A few interviewees (they were all men as I recall) indicated that they didn’t have a problem with a female candidate per se, but Mrs. Clinton was too politically liberal. 

Such views were not surprising to me.  But I remember being very depressed by an interview with a young professional woman who indicated that she could never support a female candidate for office because women were supposed to be submissive and men were ordained by God to be in leadership positions in society.  I didn’t support Mrs. Clinton’s candidacy either, but that young woman’s perspective troubled me greatly.  The logical extension is that women should not have professions, and should not be educated beyond basic literacy because their only avenue in life is to be a wife and mother. 

I am a wife and mother.  And to be clear, I absolutely love those roles.  Indeed, I would even say that I consider them to be my top priorities in life—hands down, no hesitation, no doubt.  I’ve written before in my prior blog that my husband has been a stay-at-home dad for several years, but when we decided one of us should stay home with our kids, it was not a foregone conclusion that he would be the one.  I would have been happy to do it, but we determined that was not the best decision for our family for a number of reasons.  The bottom line is being a stay-at-home mom would not be a repulsive or distasteful job to me.  In fact, I think it would be quite fulfilling. 

To me, having a career outside the home is not about fulfilling ambition.  Frankly, I am not really ambitious in my career.  In practice, I never aspired to be a manager or to be a partner in a firm.  I liked practicing law.  In academia, I have no interest whatsoever in being a dean.  I enjoy teaching and writing.  To me, having a career in law is about using the talents that God in his wisdom gave me.  I am not an egotistical or conceited person, I’m pretty humble.  But on many occasions I’ve been given feedback that I’m very good at my profession.  I’m not sure why God gave me these gifts, but I think he must want me to use them.

I’m not alone in this sort of perspective.  Most of my closest friends are Christians who do not believe women are restricted by God to raising children and being a helpmate to their spouses.  Indeed, in my circle, I have a couple girlfriends who are Christians and also the sole breadwinner of their families.  Unlike my family, they did not plan things that way.  But in the Great Recession, their husbands got laid off and despite tremendous efforts, have not been able to find other jobs.  Their families were fortunate to have the wives’ salaries to support them.  The husbands would love to be back at work, but things haven’t worked out that way.  Despite being Christians (and some are very conservative socially and politically) I’ve never heard any of those families opine that women are not supposed to work outside the home.  These women are talented professionals using the gifts God in his infinite wisdom bestowed upon them.

Similarly, if a woman has a gift for leadership and policy making, I personally cannot fathom that the lack of a penis should be an impediment to her putting those gifts to good use.  But even in the twenty-first century, some people (e.g., Bible literalists) don’t see things the same way.  I admit I don’t understand that perspective.  It doesn’t seem to square with Jesus’s teaching in the Parable of the Talents.  Frankly, I think that gendered perspective has more to do with our culture and less to do with divine teaching, but that is another big topic for another post and another day.

Nonetheless, despite the rigid gender roles insisted upon by some Conservative Christian voters, Michele Bachmann and Sarah Palin are apparently quite popular in such segments of the electorate.  I am oddly encouraged by this development because it could have wider implications for the role of women in society.  If it is ok for women to run for president, surely it must be ok for them to be rocket scientists, entrepreneurs and judges.

But I’m still perplexed.  I don’t understand how Bible literalists find it acceptable to back a female candidate.  Even if she eloquently and passionately expresses views, with which you agree, if you don’t believe God wants women to do anything beyond their roles as wife and mother, then I don’t understand how there can be an exception for Ms.

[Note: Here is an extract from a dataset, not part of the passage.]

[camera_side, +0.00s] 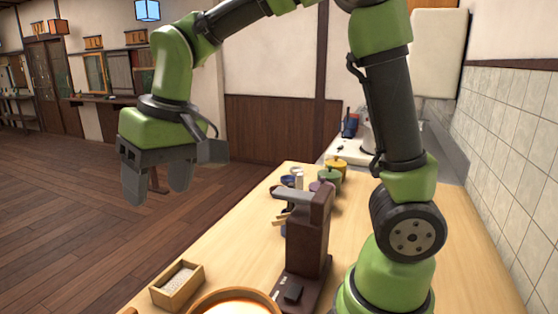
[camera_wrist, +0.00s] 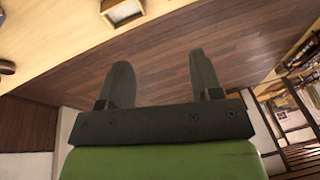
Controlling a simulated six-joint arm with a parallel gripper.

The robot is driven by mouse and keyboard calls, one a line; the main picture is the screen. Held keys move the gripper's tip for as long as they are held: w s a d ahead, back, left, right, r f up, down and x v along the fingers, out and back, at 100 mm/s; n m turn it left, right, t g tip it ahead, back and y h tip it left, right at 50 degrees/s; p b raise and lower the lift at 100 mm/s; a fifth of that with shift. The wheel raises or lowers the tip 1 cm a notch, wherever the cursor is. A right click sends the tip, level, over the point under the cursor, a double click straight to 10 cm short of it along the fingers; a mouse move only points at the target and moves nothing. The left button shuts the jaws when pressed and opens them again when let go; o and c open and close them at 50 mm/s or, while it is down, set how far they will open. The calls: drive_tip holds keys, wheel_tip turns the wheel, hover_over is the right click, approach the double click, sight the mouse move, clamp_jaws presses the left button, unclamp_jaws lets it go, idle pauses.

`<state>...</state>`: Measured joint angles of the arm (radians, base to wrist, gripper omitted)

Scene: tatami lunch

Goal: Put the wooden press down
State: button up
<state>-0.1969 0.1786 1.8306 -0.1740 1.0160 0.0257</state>
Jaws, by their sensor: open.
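My gripper (camera_side: 157,189) is open and empty, raised at the left with its fingers pointing down. In the wrist view its two fingers (camera_wrist: 160,68) are wide apart, with wooden floor behind them and nothing between. I cannot make out with certainty which thing is the wooden press. A small wooden box (camera_side: 178,285) with white contents sits at the counter's left front edge, apart from my gripper. It shows partly in the wrist view (camera_wrist: 122,13). A tall dark brown stand (camera_side: 308,235) with a grey-topped arm stands mid-counter.
The light wooden counter (camera_side: 455,265) runs along the tiled wall (camera_side: 515,150). A round wooden tub (camera_side: 235,298) is cut off at the bottom. Several small lidded pots, including a green one (camera_side: 329,177), stand at the far end. Open floor (camera_side: 70,220) lies left.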

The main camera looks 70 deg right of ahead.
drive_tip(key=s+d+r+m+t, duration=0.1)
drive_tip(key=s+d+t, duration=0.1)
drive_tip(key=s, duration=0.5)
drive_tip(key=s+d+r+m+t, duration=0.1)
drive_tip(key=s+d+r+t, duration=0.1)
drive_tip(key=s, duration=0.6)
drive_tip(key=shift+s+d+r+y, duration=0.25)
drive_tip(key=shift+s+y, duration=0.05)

Palin and Ms. Bachmann.  Truly, I would appreciate some insight on this point.

Matthew 25:14-28

“For it is just like a man about to go on a journey, who called his own slaves and entrusted his possessions to them. To one he gave five talents, to another, two, and to another, one, each according to his own ability; and he went on his journey.  Immediately the one who had received the five talents went and traded with them, and gained five more talents.  In the same manner the one who had received the two talents gained two more.  But he who received the one talent went away, and dug a hole in the ground and hid his master’s money.

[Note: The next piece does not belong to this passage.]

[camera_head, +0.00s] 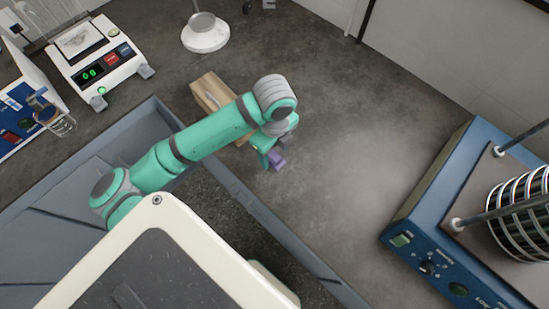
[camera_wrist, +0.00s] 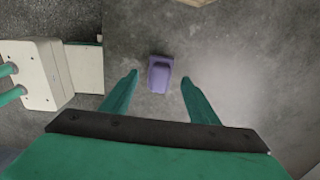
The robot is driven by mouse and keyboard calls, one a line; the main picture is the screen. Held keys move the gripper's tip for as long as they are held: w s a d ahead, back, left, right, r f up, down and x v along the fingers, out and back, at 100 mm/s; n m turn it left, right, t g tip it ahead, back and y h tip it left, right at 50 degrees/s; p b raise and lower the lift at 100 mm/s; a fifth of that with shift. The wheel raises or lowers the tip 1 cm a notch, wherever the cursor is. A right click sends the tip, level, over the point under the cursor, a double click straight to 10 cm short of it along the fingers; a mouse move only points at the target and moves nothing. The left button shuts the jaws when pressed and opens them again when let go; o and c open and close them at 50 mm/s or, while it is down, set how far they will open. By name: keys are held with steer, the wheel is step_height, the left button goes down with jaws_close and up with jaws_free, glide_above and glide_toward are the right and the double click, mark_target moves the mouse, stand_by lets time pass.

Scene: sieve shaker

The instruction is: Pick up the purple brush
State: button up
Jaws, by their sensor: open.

“Now after a long time the master of those slaves came and settled accounts with them. The one who had received the five talents came up and brought five more talents, saying, ‘Master, you entrusted five talents to me. See, I have gained five more talents.’ His master said to him, ‘Well done, good and faithful slave. You were faithful with a few things, I will put you in charge of many things; enter into the joy of your master.’

“Also the one who had received the two talents came up and said, ‘Master, you entrusted two talents to me. See, I have gained two more talents.’ His master said to him, ‘Well done, good and faithful slave. You were faithful with a few things, I will put you in charge of many things; enter into the joy of your master.’

“And the one also who had received the one talent came up and said, ‘Master, I knew you to be a hard man, reaping where you did not sow and gathering where you scattered no seed. And I was afraid, and went away and hid your talent in the ground. See, you have what is yours.’

“But his master answered and said to him, ‘You wicked, lazy slave, you knew that I reap where I did not sow and gather where I scattered no seed. Then you ought to have put my money in the bank, and on my arrival I would have received my money back with interest. Therefore take away the talent from him, and give it to the one who has the ten talents.’